Stored rows.
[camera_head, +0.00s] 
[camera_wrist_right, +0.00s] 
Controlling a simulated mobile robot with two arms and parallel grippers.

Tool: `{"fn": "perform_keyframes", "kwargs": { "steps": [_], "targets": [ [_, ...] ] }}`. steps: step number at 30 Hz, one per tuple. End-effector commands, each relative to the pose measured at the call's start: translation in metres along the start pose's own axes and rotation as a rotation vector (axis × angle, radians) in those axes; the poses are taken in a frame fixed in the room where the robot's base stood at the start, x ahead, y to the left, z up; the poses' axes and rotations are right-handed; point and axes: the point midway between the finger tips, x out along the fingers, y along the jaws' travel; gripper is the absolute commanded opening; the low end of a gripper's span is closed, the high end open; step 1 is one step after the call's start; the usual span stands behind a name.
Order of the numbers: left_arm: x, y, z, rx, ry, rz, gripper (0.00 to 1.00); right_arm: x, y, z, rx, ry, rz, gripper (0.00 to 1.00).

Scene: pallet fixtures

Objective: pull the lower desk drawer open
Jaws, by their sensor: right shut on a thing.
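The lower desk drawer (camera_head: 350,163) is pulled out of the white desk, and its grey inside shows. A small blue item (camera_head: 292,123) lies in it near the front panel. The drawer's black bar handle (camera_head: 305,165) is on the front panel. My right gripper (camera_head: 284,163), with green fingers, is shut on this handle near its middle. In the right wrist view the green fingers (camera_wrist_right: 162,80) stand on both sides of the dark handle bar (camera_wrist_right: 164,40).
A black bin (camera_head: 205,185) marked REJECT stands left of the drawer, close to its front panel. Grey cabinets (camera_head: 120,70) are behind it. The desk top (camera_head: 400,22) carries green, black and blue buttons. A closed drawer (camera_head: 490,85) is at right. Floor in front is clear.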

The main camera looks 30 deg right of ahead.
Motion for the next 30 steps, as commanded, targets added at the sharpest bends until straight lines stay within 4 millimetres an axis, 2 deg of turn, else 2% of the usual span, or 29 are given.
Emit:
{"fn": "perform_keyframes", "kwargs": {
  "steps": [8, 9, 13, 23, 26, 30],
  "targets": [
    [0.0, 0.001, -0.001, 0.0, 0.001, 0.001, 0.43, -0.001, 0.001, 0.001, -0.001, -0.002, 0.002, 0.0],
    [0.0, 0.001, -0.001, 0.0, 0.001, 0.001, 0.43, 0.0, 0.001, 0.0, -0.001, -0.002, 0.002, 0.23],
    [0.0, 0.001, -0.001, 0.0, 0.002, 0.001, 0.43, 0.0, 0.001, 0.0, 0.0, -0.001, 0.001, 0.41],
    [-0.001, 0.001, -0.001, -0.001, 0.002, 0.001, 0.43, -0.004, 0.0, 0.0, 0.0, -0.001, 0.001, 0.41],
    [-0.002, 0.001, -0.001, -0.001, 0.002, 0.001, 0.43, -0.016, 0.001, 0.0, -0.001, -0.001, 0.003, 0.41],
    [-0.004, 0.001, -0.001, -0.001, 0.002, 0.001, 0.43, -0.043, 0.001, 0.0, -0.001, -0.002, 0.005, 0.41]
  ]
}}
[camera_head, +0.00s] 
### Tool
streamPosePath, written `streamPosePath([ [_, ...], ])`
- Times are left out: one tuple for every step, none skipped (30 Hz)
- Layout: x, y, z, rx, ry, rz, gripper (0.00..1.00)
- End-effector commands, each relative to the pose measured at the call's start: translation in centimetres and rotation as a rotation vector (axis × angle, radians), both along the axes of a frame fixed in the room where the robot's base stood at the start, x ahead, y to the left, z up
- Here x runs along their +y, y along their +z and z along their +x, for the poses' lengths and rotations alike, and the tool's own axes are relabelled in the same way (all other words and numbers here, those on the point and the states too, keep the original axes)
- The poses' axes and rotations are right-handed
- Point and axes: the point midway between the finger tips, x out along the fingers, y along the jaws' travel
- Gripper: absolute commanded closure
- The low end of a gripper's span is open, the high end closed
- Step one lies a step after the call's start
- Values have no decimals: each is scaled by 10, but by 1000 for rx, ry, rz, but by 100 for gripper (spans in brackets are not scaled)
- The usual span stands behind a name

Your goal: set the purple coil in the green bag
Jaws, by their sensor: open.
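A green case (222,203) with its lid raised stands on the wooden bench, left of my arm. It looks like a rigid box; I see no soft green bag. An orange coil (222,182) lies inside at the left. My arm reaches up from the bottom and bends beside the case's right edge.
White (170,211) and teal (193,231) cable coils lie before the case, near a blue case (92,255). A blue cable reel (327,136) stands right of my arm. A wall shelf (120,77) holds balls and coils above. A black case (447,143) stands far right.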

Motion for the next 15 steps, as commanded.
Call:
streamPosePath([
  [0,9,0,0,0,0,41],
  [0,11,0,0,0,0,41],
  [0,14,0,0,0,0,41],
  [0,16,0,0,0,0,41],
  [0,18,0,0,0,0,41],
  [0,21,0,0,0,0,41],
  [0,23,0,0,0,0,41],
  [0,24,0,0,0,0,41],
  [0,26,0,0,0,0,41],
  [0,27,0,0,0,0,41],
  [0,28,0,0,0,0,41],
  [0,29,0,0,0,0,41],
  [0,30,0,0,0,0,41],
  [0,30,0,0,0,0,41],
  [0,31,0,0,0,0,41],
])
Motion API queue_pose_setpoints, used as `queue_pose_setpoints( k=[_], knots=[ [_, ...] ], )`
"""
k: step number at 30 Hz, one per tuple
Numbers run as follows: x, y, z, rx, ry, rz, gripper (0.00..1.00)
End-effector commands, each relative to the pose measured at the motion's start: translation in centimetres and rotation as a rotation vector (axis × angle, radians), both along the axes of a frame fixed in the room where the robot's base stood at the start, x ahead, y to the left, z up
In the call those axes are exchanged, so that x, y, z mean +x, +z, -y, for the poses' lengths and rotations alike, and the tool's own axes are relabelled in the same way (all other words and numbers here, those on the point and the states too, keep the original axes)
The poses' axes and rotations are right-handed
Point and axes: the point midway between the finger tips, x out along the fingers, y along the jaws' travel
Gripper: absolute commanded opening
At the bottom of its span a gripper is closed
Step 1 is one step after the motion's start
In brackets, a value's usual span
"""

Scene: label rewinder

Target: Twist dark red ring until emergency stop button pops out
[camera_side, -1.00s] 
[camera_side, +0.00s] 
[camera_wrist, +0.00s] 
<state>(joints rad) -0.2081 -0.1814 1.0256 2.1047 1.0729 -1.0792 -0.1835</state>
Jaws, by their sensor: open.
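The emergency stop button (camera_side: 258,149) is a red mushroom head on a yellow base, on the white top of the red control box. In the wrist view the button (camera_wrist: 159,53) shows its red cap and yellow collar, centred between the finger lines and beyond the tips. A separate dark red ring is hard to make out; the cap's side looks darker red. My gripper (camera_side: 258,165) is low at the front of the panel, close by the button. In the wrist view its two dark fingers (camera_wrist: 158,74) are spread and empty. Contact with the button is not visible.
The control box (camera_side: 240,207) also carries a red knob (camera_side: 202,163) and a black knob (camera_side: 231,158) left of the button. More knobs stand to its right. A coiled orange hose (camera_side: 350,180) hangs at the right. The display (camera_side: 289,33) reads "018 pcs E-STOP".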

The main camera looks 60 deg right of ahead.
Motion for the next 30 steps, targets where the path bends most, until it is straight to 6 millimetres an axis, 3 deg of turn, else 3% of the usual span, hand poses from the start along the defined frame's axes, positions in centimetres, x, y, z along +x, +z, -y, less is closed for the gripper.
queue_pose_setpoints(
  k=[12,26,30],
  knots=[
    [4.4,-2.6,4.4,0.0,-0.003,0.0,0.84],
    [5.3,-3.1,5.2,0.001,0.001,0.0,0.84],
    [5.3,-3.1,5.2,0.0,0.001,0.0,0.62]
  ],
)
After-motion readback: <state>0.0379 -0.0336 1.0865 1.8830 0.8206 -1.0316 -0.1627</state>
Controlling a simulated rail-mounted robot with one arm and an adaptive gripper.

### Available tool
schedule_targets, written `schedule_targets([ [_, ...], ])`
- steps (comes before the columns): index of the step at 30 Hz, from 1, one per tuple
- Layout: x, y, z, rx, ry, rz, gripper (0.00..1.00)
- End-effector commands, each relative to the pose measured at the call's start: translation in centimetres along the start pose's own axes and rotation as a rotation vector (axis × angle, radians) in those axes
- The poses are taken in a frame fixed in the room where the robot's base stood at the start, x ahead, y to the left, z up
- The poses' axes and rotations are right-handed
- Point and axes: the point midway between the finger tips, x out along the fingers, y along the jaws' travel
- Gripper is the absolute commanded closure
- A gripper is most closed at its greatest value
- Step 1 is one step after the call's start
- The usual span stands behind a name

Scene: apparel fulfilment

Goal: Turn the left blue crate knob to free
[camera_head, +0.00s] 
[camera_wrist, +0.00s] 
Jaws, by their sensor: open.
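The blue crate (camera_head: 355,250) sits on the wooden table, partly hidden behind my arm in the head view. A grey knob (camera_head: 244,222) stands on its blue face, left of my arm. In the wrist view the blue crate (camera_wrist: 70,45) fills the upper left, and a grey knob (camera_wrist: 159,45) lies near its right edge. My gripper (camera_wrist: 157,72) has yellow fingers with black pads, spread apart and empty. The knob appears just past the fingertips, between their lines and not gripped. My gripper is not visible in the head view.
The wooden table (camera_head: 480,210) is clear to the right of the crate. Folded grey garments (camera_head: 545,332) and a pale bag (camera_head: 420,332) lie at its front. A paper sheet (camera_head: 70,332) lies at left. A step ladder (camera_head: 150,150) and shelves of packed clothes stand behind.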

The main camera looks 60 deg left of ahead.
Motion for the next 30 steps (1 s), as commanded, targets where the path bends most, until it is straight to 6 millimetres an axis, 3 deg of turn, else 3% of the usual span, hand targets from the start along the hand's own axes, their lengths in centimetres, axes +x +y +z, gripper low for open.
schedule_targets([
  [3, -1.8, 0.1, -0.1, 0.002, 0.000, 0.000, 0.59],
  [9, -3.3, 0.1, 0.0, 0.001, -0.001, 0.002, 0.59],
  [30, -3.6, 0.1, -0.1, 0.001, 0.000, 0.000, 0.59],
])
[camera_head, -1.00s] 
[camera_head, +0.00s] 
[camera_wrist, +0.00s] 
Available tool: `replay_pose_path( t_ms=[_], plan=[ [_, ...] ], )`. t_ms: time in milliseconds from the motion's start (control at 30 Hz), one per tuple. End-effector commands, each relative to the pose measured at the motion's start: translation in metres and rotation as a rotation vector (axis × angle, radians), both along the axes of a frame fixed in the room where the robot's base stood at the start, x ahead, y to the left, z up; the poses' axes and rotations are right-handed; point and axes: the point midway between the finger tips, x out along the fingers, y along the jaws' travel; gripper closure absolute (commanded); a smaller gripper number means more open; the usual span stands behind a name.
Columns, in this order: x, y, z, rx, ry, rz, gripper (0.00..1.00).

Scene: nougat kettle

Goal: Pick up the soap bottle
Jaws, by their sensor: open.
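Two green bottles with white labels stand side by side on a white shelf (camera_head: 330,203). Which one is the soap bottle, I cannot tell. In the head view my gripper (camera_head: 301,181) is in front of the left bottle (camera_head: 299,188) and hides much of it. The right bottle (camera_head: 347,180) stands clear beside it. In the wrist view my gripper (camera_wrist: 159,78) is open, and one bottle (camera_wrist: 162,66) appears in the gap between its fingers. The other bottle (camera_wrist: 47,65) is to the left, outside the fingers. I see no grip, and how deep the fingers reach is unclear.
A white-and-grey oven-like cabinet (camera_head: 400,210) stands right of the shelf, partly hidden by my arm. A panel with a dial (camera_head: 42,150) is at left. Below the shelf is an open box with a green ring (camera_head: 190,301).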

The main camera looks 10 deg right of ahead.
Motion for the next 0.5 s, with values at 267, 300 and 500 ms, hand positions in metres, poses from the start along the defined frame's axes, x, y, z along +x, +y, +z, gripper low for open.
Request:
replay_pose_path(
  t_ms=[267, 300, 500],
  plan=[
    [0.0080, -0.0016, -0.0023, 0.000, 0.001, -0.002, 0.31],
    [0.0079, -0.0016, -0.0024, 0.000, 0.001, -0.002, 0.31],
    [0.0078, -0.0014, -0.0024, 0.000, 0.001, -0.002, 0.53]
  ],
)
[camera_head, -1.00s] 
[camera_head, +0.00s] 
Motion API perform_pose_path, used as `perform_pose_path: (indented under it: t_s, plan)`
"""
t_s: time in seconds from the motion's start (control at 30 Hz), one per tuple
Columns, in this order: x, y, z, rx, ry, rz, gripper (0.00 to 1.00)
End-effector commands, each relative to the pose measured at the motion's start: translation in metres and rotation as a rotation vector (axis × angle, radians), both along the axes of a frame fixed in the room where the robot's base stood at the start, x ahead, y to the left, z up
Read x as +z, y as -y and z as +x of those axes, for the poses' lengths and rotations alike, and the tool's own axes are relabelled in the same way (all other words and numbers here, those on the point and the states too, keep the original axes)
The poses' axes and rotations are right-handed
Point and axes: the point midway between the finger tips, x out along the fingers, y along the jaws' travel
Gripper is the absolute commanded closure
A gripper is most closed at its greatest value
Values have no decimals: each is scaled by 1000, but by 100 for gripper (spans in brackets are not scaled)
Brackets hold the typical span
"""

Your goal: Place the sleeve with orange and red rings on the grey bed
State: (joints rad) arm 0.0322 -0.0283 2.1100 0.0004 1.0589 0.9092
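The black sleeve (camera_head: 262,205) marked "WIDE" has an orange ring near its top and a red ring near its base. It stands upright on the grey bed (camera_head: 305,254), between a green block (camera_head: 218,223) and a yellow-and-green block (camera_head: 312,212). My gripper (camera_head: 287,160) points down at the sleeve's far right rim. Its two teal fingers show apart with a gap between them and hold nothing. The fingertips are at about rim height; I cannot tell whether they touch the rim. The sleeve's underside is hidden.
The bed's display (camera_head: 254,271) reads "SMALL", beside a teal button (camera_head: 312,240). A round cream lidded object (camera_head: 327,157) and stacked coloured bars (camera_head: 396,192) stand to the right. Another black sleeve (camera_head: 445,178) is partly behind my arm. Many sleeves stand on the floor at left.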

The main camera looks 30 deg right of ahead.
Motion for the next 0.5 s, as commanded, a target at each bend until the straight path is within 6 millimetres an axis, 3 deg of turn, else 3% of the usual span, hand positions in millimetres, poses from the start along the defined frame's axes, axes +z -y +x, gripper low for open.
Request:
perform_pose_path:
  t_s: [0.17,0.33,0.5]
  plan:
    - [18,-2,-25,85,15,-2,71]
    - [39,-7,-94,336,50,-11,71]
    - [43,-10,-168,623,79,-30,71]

Your task.
Write out exactly the lines from the start of the material through the line with "start; the usual span stands behind a name.". No other output is expected.

Finished exercise.
[camera_head, +0.00s] 
[camera_wrist_right, +0.00s] 
Controlling a simulated mobile robot with two arms and parallel grippers.

Tool: `{"fn": "perform_keyframes", "kwargs": { "steps": [_], "targets": [ [_, ...] ] }}`. steps: step number at 30 Hz, one per tuple. End-effector commands, each relative to the pose measured at the call's start: translation in metres along the start pose's own axes and rotation as a rotation vector (axis × angle, radians) in those axes; the poses are taken in a frame fixed in the room where the robot's base stood at the start, x ahead, y to the left, z up; the poses' axes and rotations are right-handed; point and axes: the point midway between the finger tips, x out along the fingers, y along the jaws' travel; gripper is the absolute commanded opening; the low end of a gripper's span is closed, the high end open; step 1 is one step after the call's start; the usual span stands behind a name.

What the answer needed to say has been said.